--- BEGIN Data block ---
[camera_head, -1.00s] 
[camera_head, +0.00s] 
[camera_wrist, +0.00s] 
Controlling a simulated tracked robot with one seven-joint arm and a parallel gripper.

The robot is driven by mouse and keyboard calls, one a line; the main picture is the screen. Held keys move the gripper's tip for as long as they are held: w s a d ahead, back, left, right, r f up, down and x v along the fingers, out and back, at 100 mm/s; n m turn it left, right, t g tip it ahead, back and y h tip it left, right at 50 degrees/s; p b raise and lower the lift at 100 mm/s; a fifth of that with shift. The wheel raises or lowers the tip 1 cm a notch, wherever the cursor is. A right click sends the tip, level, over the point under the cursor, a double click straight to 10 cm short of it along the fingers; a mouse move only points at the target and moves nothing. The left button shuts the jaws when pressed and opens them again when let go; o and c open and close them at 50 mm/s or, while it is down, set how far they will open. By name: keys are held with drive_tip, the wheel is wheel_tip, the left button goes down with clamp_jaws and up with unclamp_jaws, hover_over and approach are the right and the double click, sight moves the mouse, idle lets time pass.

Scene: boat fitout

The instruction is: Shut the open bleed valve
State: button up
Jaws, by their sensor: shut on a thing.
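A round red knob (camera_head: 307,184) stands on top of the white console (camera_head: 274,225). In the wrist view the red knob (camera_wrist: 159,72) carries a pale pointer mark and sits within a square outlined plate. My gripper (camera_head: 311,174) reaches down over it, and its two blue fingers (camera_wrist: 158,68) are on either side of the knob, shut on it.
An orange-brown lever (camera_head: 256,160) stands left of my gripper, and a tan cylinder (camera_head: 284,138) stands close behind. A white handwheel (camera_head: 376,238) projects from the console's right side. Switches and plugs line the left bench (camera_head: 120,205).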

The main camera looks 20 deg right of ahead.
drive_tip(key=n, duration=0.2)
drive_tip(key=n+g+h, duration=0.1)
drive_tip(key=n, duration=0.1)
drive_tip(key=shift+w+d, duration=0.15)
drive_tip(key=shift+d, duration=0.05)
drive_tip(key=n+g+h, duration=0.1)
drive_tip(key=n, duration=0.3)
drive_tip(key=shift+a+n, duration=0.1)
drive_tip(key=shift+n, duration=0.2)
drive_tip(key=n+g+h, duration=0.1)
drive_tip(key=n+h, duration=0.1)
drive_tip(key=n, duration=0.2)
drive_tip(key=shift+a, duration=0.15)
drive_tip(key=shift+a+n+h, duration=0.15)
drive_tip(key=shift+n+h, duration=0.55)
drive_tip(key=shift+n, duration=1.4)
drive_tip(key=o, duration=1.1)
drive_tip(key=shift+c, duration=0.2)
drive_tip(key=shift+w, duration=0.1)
--- END Data block ---
Extract exactly the leading lines of the data, stopping at and including the line with "Controlling a simulated".

[camera_head, -1.00s] 
[camera_head, +0.00s] 
[camera_wrist, +0.00s] 
Controlling a simulated tracked robot with one seven-joint arm and a parallel gripper.

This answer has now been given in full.